---------- THE RECORDS ----------
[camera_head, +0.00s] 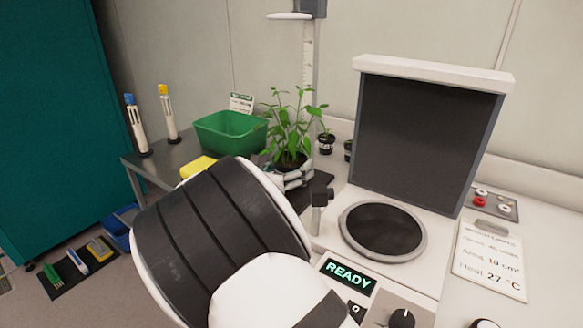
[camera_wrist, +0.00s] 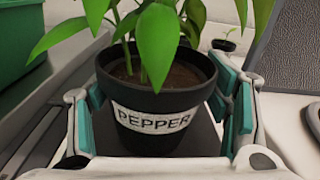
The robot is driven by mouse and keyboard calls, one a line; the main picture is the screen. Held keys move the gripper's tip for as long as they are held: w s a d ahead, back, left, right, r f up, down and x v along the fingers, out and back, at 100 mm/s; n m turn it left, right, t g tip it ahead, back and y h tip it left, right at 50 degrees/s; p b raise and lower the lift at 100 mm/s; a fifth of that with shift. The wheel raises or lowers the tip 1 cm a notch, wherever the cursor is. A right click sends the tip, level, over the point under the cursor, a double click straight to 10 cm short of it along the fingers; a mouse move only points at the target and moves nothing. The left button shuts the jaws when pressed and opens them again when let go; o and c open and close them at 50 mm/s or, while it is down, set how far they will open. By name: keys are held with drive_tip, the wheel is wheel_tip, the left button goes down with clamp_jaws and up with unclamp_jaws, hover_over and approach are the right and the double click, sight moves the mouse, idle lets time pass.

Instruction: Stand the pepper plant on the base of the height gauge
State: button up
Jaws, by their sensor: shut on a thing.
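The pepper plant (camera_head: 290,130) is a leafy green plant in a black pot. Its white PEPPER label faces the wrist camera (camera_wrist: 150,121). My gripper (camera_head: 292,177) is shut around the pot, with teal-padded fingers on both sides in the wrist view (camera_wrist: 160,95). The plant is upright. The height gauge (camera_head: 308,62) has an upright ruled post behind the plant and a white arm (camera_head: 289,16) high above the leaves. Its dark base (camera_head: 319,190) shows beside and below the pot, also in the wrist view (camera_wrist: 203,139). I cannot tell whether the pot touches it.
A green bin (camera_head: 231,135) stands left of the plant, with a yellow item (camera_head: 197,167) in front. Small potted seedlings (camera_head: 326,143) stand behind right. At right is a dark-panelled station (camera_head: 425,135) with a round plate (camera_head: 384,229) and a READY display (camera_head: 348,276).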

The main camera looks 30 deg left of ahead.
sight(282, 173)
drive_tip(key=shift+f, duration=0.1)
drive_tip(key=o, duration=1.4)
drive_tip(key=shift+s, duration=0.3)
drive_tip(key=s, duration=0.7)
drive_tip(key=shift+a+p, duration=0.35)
----------
---------- THE RECORDS ----------
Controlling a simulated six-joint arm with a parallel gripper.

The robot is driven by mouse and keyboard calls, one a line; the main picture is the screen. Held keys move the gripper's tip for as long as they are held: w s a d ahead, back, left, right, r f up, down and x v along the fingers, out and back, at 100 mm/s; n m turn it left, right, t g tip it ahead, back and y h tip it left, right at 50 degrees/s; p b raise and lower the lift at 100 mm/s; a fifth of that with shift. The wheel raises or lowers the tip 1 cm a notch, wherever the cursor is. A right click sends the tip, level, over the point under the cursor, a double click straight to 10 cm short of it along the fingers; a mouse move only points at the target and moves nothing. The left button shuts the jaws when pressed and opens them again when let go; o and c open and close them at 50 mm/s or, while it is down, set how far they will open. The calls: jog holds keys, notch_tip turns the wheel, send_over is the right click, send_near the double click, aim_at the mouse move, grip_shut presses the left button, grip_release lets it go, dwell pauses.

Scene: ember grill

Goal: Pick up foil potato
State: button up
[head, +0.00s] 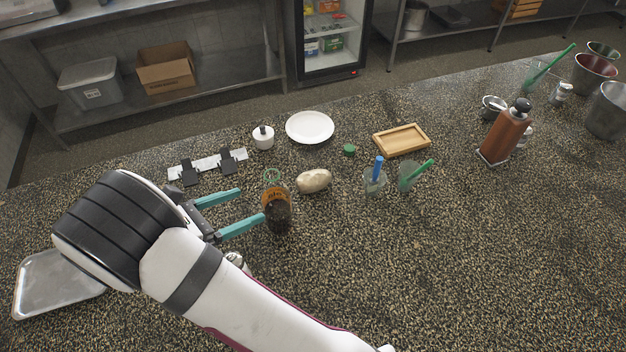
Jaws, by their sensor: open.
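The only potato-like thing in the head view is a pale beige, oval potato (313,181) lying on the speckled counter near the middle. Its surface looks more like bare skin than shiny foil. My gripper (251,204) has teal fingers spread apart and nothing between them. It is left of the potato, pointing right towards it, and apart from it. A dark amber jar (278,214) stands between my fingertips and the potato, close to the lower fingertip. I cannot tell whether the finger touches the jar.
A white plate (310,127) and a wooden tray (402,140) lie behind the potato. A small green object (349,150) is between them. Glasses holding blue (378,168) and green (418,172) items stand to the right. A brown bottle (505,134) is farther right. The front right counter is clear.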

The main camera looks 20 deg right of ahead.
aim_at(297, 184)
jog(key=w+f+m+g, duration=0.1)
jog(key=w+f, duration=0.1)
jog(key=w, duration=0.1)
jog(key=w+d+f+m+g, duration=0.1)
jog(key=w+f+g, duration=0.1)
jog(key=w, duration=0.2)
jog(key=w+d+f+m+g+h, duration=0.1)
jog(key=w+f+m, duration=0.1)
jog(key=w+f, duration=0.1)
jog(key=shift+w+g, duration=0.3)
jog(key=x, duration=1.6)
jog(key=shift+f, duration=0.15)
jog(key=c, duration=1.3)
----------
---------- THE RECORDS ----------
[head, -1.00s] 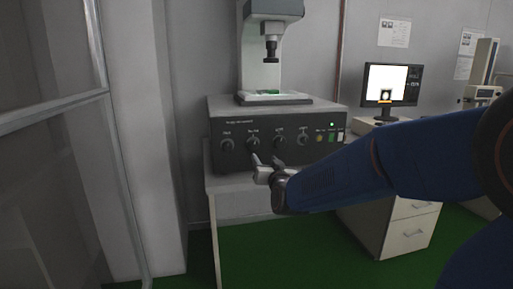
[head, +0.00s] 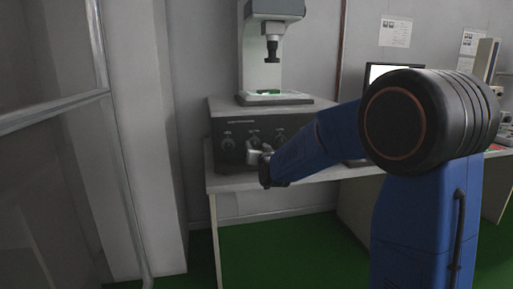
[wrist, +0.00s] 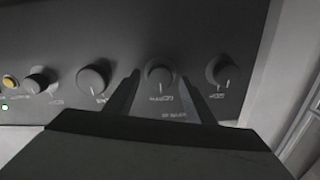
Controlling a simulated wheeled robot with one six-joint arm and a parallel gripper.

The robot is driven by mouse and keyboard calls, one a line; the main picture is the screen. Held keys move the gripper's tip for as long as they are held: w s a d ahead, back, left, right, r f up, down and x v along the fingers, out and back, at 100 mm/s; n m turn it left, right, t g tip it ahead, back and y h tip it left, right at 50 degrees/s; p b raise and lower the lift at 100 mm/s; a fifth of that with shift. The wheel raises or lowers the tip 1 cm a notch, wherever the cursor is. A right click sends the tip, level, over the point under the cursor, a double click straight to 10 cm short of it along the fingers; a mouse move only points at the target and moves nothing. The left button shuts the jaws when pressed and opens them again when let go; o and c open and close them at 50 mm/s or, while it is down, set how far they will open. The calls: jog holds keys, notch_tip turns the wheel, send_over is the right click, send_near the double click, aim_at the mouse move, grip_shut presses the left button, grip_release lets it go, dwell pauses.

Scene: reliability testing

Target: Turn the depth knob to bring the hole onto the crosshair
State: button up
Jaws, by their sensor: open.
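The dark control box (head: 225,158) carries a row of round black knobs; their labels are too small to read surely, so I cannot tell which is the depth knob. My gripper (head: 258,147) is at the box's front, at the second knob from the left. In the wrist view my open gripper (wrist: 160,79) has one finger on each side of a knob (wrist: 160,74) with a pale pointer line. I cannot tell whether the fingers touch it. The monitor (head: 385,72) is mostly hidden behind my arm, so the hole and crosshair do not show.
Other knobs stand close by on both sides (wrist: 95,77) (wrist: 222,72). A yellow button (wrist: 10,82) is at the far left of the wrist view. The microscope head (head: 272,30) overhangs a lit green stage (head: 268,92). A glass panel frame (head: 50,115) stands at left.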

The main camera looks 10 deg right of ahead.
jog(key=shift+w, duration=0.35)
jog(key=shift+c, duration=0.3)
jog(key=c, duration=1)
----------
TASK DESCRIPTION » Count each line of the entries that holds the word "simulated", then state the total and nothing more.

THE OUTPUT » 2